Task inputs
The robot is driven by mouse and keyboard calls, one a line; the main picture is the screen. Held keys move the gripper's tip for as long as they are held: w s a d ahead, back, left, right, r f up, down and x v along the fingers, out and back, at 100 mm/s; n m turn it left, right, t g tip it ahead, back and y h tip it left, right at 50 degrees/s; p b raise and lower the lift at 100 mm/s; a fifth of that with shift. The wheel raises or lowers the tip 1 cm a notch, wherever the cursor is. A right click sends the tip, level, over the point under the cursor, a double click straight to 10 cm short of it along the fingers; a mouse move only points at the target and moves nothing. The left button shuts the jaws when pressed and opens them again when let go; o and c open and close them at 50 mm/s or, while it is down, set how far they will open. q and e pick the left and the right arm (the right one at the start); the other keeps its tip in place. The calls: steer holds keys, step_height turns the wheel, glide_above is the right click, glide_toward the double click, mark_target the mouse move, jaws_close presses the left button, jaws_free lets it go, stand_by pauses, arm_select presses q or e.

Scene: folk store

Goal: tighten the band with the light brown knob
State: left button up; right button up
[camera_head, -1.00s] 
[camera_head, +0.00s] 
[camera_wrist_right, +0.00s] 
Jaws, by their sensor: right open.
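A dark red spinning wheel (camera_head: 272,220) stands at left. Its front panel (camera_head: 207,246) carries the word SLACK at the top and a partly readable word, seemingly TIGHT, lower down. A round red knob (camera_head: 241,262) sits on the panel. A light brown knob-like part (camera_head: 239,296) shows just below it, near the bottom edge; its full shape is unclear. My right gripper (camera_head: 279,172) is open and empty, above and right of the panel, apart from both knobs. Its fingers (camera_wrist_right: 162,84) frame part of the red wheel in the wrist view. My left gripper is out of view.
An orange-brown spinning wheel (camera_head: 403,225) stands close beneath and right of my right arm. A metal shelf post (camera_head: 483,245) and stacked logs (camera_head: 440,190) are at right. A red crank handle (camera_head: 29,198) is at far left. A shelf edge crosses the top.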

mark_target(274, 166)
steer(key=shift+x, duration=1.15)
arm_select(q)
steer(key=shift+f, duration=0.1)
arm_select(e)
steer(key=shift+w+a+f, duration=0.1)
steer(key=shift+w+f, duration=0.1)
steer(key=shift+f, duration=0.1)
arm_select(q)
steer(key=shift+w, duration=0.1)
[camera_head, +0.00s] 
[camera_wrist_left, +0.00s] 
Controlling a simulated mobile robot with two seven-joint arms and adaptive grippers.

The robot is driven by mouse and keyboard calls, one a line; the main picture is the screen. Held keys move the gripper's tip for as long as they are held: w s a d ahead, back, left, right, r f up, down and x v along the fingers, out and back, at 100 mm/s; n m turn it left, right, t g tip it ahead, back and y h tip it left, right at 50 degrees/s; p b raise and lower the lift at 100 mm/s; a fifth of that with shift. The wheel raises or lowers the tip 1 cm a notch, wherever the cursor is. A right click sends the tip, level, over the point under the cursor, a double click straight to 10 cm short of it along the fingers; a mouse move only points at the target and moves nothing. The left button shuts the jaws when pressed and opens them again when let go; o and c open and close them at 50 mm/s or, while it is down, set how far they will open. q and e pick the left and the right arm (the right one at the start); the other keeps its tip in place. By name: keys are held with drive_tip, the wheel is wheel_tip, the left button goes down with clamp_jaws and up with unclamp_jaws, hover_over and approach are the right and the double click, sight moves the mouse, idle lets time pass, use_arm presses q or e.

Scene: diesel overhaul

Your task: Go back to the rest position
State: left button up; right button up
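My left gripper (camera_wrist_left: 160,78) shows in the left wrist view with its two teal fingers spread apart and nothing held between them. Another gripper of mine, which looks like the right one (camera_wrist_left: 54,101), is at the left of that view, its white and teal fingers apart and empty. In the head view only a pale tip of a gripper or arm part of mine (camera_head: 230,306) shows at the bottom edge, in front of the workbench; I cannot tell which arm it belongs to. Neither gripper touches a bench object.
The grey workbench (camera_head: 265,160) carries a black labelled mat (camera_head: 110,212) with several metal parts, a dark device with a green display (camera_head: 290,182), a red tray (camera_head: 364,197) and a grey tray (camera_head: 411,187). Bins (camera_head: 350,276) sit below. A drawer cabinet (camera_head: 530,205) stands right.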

Exercise goal
Find the string "Scene" in the records, then copy each line where it occurs.

Result of the exercise
Scene: folk store
Scene: diesel overhaul

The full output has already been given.